Mus Lim ⌂, Sunday, 14.03.2010, 20:43 (vor 5373 Tagen)

Der Staat belohnt eine Ehescheidung mit 300 Euro pro Monat

Familien, die von Hartz4 betroffen sind, müssen sich überlegen, ob sie nicht unverzüglich gegenüber der ARGE erklären sollen, dass sie auf Dauer getrennt leben. Der Staat belohnt diese Entscheidung nicht nur mit 68 Euro Geldleistung mehr pro Monat, sondern übernimmt auch die Miete für die Wohnung des Vaters inkl. Heizkostenübernahme und Möbel-Erstausstattung. Dort kann er sich ein Arbeitszimmer einrichten und - ganz ungestört vom Kinderlärm - seiner Arbeitssuche nachgehen. Natürlich darf er - nur wegen der Kinder natürlich - täglich abends in sein altes Zuhause zurückkehren, fast wie früher, als er noch Arbeit hatte ...

Wäre dies dann Missbrauch von Sozialleistungen? - Juristisch sicher nicht, solange er wirklich auf Dauer dieser bürgerlichen Institution entsagen will - und warum sollte er nicht? Wenn ein Unternehmer in ähnlicher Lage einen solchen "Gestaltungsspielraum" nicht rational zum Vorteil seiner Firma auslegen würde, dann würden ihm wahrscheinlich alle Banken sofort die Kredite sperren - wegen Kreditunwürdigkeit.[1]

Man sollte immer in Erinnerung behalten, dass Familie auch eine Wirtschaftsgemeinschaft ist und von daher unternehmerisches Denken erwartet werden kann. Es gibt keinen grundsätzlichen Unterschied zu einem Unternehmen, dass seine Standortwahl unter anderem von öffentlichen Fördermitteln abhängig macht. Wenn ein großes Unternehmen seine Produktion in Westdeutschland schließt und in Ostdeutschland oder Rumänien wieder öffnet, helfen auch alle Appelle von Bürgermeister, Stadtdirektor und vielen anderen Bürgervertretern an die Verantwortung an die Unternehmerfamilie bzw. die Aktionäre nichts. Die Antwort der Unternehmer wird stets dieselbe sein, dass es Aufgabe des Gesetzgebers sei, den volkswirtschaftlichen Rahmen zu gestalten, und sie müssten rein betriebswirtschaftlich denken.

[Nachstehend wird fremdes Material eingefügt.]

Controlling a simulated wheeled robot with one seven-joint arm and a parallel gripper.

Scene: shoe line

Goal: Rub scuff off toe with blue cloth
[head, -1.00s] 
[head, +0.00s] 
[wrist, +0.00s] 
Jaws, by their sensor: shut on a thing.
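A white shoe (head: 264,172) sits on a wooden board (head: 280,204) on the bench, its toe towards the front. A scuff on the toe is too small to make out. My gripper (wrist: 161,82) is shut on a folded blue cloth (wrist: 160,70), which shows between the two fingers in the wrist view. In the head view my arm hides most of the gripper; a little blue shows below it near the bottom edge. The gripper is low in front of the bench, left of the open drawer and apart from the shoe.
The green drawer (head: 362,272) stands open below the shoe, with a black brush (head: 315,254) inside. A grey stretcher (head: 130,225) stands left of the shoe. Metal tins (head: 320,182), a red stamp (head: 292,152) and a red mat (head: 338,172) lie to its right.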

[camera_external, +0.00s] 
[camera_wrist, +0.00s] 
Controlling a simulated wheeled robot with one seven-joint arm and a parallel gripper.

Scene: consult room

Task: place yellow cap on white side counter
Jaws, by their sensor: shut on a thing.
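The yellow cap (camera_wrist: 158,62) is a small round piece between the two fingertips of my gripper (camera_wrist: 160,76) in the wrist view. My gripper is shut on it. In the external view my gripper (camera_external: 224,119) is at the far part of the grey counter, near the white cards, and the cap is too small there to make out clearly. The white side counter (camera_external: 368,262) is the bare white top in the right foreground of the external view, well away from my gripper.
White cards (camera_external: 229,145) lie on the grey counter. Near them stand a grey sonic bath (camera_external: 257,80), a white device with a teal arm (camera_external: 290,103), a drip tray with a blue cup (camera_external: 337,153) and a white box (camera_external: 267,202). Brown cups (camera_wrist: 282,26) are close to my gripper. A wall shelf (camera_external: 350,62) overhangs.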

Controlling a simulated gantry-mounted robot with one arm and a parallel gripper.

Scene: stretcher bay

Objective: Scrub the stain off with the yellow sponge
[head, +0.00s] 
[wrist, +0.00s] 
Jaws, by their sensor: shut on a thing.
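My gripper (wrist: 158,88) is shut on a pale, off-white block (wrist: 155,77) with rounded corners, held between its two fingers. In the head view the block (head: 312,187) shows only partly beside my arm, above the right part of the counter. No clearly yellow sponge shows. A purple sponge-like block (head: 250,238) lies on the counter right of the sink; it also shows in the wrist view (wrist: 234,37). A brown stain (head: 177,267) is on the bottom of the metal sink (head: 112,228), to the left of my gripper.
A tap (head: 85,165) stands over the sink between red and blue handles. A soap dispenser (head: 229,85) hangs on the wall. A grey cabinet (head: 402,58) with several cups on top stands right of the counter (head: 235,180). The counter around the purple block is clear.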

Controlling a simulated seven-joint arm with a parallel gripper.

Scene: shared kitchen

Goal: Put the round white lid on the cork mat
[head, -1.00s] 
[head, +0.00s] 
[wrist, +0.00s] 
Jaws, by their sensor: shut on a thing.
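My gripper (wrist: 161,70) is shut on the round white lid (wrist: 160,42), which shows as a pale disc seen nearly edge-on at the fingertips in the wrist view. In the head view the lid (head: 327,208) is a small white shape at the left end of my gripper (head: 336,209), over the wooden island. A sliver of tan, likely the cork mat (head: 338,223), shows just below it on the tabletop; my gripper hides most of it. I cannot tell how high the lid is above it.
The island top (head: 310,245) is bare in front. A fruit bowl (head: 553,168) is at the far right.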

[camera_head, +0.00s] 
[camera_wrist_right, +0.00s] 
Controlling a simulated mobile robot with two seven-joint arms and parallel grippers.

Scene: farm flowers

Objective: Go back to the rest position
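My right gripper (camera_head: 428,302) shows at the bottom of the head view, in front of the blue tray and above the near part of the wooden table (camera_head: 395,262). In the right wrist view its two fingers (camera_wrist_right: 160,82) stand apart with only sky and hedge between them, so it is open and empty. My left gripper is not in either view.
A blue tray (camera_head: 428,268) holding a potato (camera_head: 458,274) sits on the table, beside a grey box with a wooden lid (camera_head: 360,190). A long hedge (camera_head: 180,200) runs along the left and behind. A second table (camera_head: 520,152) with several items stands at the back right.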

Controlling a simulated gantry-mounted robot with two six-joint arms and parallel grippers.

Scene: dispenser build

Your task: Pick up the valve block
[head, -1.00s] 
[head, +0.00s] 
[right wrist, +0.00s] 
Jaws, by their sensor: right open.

Auch in den Gemeinden ist inzwischen betriebswirtschaftliches Denken eingezogen, selbst wenn dies volkswirtschaftlich von Nachteil ist. So sind Bezirksbürgermeister bestrebt, attraktive Bürger anzulocken und weniger attraktive möglichst in andere Stadtteile zu verdrängen. Vor diesem Hintergrund sollte öffentliche Wirtschaftsförderung, staatliche Sozialleistungen und die Hartz4-Debatte neu überdacht werden.

Die Vermittlungsleistungen der ARGE von Hartz4lern

Klaus Heck berichtet, wie er im Rahmen einer Arbeitsbeschaffungsmaßnahme des Arbeitsamtes eine junge Mathematikerin betreute, die aus dem Iran geflohen war und nun im Rahmen einer Arbeitsfördermaßnahme für den gemeinnützigen Verein Schreibarbeiten erledigte. Innerhalb weniger Wochen erlernte sie die Grundlagen doppelter Buchführung.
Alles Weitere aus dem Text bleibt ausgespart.